На самом деле их отношения к тому времени зашли намного дальше. Вернувшись в Кроунхилл, Льюис второпях написал Артуру Гривзу, прося забыть некоторые вещи, которые он опрометчиво говорил о «некой особе»[150]. Хотя косвенные доказательства намекают, что речь шла о его сближении с миссис Мур, безусловной уверенности в этом нет и не будет. Тем не менее такое предположение укладывается в общую картину обмана и хитростей, с помощью которых Льюис старался скрыть эти сложные, но важные для него отношения от отца. Он прекрасно понимал: стоит Альберту Льюису узнать правду, и отношения с отцом, и без того напряженные, рухнут. Что если бы отец мог заглянуть в письмо Льюиса Гривзу от 14 декабря 1917 года, в котором он откровенно именует самого Гривза и миссис Мур «двумя людьми, которые значат… больше всего в мире»[151]?

Отбытие во Францию. Ноябрь 1917 года

Пэдди Мур отправился во Францию со стрелковой бригадой уже в октябре. Льюис и его отец опасались, что Льюиса скоро тоже отправят сражаться во Францию, но внезапно все переменилось. «В большом волнении» Льюис писал отцу 5 ноября: он только что узнал, что его батальон направляют в Ирландию[152]! В Ирландии усилилось политическое напряжение, отчасти из-за все еще тлевших искр Пасхального восстания. Хотя и это назначение было небезопасным, Альберт Льюис не мог не видеть, что риску здесь гораздо меньше, чем на фронте.
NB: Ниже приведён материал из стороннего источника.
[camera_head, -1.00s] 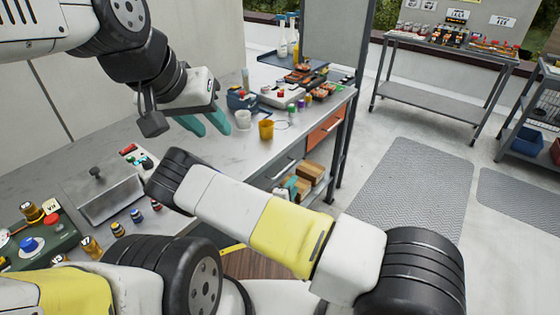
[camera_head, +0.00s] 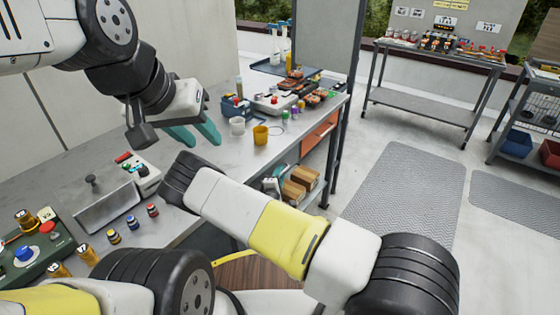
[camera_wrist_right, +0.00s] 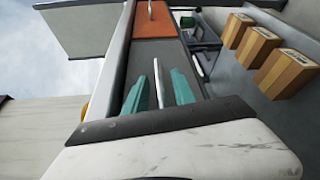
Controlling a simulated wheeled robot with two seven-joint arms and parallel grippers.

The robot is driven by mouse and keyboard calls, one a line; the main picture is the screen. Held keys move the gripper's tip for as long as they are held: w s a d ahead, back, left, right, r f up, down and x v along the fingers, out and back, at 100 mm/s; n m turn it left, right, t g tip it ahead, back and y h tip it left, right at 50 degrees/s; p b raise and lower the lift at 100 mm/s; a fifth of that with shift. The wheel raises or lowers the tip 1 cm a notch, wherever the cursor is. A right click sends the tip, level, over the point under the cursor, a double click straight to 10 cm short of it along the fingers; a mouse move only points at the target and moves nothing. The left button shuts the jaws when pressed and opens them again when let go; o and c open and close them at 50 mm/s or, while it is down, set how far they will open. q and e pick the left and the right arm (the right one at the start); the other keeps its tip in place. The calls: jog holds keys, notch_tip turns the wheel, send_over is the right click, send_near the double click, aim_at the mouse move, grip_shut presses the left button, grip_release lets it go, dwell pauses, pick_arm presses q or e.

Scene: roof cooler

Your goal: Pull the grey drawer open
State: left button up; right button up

В ноябре 1917 года Третий Сомерсетский полк отправился в ирландский город Лондондерри, а оттуда в апреле 1918 года в Белфаст.

 

Но Льюис в итоге не попал в Ирландию. Его перевели в Первый Сомерсетский полк[153], боевое подразделение, сражавшееся во Франции с августа 1914 года[154]. Считалось, что новобранцев будут еще интенсивно обучать в резерве, прежде чем бросят в огонь, но и тут события развивались слишком быстро. Вечером в четверг 15 ноября Льюис спешно телеграфировал отцу: ему предоставили 48 часов увольнительной перед тем, как он должен будет явиться в Саутгемптон и сесть на судно, отбывающее во Францию. Телеграфировал он из Бристоля, где остановился у миссис Мур. Не может ли отец навестить его[155]? Альберт Льюис телеграфировал в ответ: он не понимает, что происходит. Пусть Льюис напишет и объяснится.
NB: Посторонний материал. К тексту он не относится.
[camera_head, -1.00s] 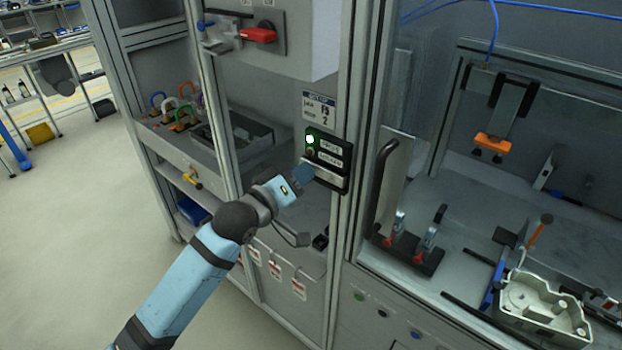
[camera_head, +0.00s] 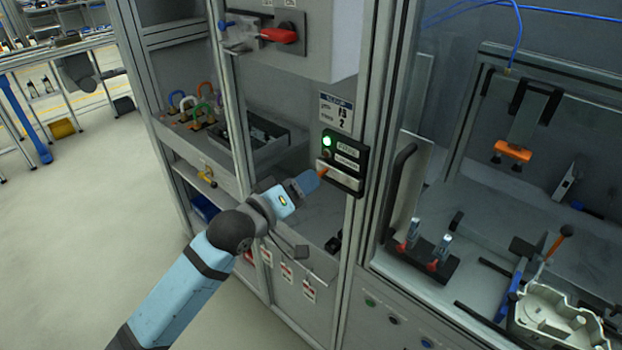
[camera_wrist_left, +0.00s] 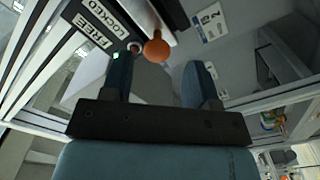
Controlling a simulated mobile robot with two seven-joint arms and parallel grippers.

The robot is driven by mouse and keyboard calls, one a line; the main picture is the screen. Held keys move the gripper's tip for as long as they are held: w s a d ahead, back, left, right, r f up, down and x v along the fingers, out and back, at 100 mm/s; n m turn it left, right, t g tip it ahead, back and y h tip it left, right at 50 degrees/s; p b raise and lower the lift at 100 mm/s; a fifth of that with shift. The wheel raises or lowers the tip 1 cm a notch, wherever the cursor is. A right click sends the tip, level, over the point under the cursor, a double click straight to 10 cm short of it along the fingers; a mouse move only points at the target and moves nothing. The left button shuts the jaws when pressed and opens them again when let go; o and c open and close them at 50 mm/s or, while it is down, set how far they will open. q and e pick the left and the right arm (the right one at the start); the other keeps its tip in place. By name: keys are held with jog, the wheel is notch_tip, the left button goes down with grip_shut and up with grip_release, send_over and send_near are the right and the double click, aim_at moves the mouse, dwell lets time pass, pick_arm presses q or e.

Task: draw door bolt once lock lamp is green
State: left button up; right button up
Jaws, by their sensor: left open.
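The lock panel (camera_head: 342,163) is a black plate on the cabinet post, with a green lamp (camera_head: 327,141) lit beside the upper label. In the left wrist view the green lamp (camera_wrist_left: 116,56) sits beside the word FREE; the spot next to LOCKED looks unlit. The door bolt's orange knob (camera_head: 322,173) sticks out below the lamps. My left gripper (camera_head: 306,182) is right in front of it. In the left wrist view the knob (camera_wrist_left: 157,48) shows between and beyond the open fingers, nearer the left one; contact cannot be told. My right gripper is not in view.
A door with a dark handle (camera_head: 399,180) stands right of the panel. Red-handled clamps (camera_head: 426,257) and a pale casting (camera_head: 555,318) are inside the cell. Left are a red-handled switch (camera_head: 279,36) and coloured padlocks (camera_head: 192,108). The floor at left is clear.

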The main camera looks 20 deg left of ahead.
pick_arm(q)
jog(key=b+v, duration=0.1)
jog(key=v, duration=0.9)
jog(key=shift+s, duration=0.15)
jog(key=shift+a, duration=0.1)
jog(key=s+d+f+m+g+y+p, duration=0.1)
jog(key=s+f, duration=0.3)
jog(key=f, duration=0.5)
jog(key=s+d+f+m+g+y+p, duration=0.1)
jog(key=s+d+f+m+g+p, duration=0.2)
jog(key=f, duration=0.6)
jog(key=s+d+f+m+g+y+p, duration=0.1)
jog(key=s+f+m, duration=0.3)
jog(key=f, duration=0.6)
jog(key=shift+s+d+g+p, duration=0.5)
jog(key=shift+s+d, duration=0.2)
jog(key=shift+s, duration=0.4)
Утром в пятницу 16 ноября Льюис послал отцу еще одну отчаянную телеграмму. Его отправляют во Францию, он отплывает уже завтра днем. Он хотел понять, успеет ли отец повидаться с ним до отъезда. Но Альберт Льюис не давал ответа, словно те небеса, о молчании которых вопияли стихи Льюиса. В итоге Льюис отбыл во Францию, так и не попрощавшись с отцом. Уровень потерь среди неопытных младших офицеров был чудовищный, Льюис вполне мог не вернуться. И то, что Льюис-старший не осознал важности этого критического момента, нисколько не улучшило без того далеких от спокойствия отношений между отцом и сыном. Некоторые даже считают, что это и был окончательный разрыв.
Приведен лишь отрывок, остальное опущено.